To me the sentence “Even under full adoption, BGPsec does not prevent
route leaks” reads contentious, because of an implicit assertion that
BGPsec was intended to address route leaks.
Good point, we should clarify this indeed, thanks!
To me the above reads as “Even under full adoption of IPv6, world
hunger will not be achieved”. E.g. seems a false equivalence is drawn.
I admit that sometimes it appears to me that full adoption of IPv6 will indeed occur only after we solve world hunger.
- It appears BGP-iSec took some inspiration from ASPA, but instead of
signalling the list of providers out-of-band (which ASPA does via the
RPKI publication system); BGP-iSec proposed an in-band signal in the
form of ‘UP’ messages encapsulated inside BGP Path Attributes.
Actually, I think we became aware of ASPA only after that part of the design
this suggests that BGP-iSec requires a flag day for all EBGP routers
in a given Autonomous System;
Here you’re wrong. There is no problem if different EBGP routers adopt the UP mechanism at different times; the mechanism will be implemented only for announcements which passed via an adopting router, that’s all, no harm.
- The bold assertion made by the BGP-iSec authors that BGPSec offers
“meagre benefits in partial adoption” to me seems a subjective one.
You’re right, we should clarify that we merely referred to the reductions in hijack rates in simulations of the defense (under different adoption percentages). Our expression was too extreme and may give wrong impression; thanks for pointing this out.
Consider when two BGPSec-capable networks interconnect, both parties
immediately benefit from having secured that interconnection point.
For example, if this happens to be the interconnection between two
major cloud providers, the advantages are massive and can positively
benefit billions of indirect constituents.
Let’s say that these large cloud ASes, say AS A an AS Z have a direct connection (BGP peering) and both adopt BGPsec. What benefit do you see (to billions of entities)? In particular, do you think this prevents a attacker from hijacking traffic sent from A to Z? I’m not sure. Consider AS 666 who is a customer of AS A, and let 1.2.3/24 be a prefix of cloud/AS Z. Now, AS 666 may send an announcement with origin Z and path 666-Z to AS A; this may be unsigned (without even receiving announcement of 1.2.3/24 from Z) or even signed (if Z received the announcement from Z - e.g., when 666 is a customer of Z). I think that in both cases, A ends up sending the traffic via 666. So, can you clarify the benefits? I may miss something.
Similarly, in the past I’ve
argued that only the biggest networks in the world need to do RPKI-ROV
for all of the Internet to take benefit from that deployment action by
a single small group. Comparing RPKI-ROV & BGPSec is apples and
I definitely agree with this last statement.
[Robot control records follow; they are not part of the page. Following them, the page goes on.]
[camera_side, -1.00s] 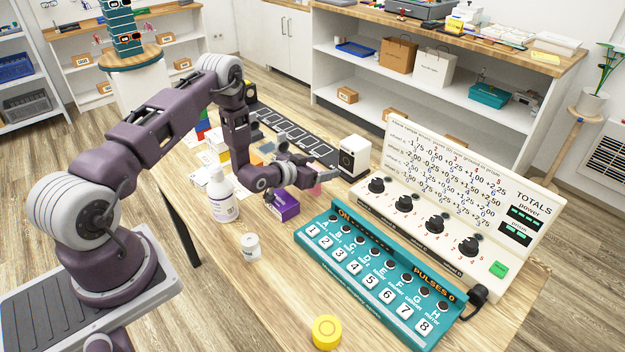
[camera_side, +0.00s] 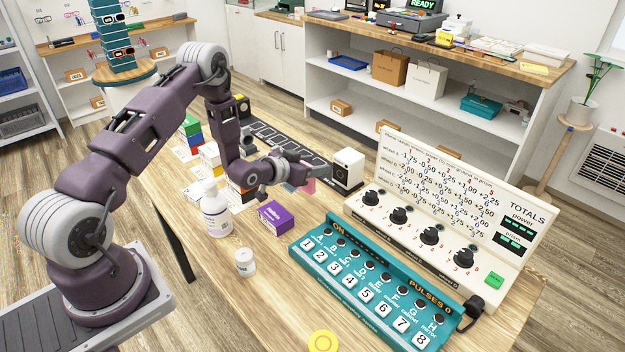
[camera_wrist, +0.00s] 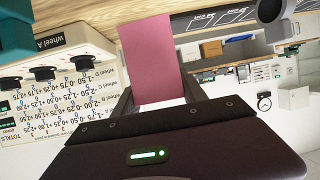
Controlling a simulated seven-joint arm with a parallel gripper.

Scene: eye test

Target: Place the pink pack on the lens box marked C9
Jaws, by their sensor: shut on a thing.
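The pink pack (camera_side: 309,187) is between the fingers of my gripper (camera_side: 308,178), which is shut on it. In the side view it looks held above the table, and the fingers hide part of it. In the wrist view the pack (camera_wrist: 152,62) is a flat pink face standing out beyond the fingers. Small stacked boxes, perhaps lens boxes, stand behind and left of my gripper: a green, blue and red stack (camera_side: 191,131) and white and orange ones (camera_side: 210,155). My arm partly hides them. I cannot read any C9 mark.
A purple box (camera_side: 275,216), a white bottle (camera_side: 215,212) and a small white jar (camera_side: 245,263) stand in front. A white device (camera_side: 348,168) is close right of my gripper. The teal button panel (camera_side: 372,285) and the white dial console (camera_side: 430,200) fill the right.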

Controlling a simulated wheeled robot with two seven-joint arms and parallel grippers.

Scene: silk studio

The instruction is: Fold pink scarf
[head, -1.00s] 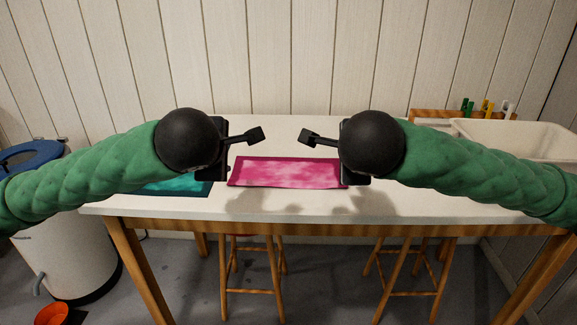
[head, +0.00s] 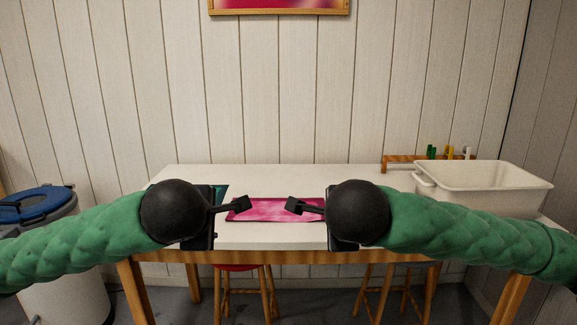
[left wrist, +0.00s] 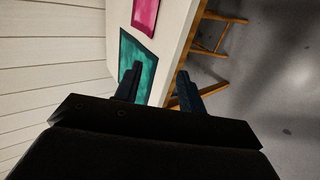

RPKI-ROV does not automatically downgrade once an announcement exits an island of deploying ASes.
but the point stands that in an Internet with increased
centralization we have to rethink what exactly the consequences are of
so-called ‘partial deployments’ of security features.
But that’s exactly what we try to do by using simulations to measure the impact.
I enjoyed reading the BGP-iSec paper and certainly view and appreciate
it as an interesting perspective on the routing security problem space;
but I think for very good reasons AS_PATH integrity (BGPsec) and AS_PATH
route leaks (OPEN Policy, OTC, ASPA) are addressed as independent
technology extensions to the routing stack.
I’m not arguing against separation. OTOH, our results show that OTC becomes effective even against intentional attack, if protected by the same integrity mechanisms we use to protect the AS-path.
Sometimes, trying to kill two or three birds with one stone
inadvertently introduces significant cost in unexpected places,
presenting surprising barriers to deployment.
True. And deployment and standardization are very important and challenging. BGP-iSec, at this point, is just an academic study studying some new ideas and evaluating their impact in specific configurations, under specific assumptions etc.; hopefully, this may provide some help to the community in improving BGP security.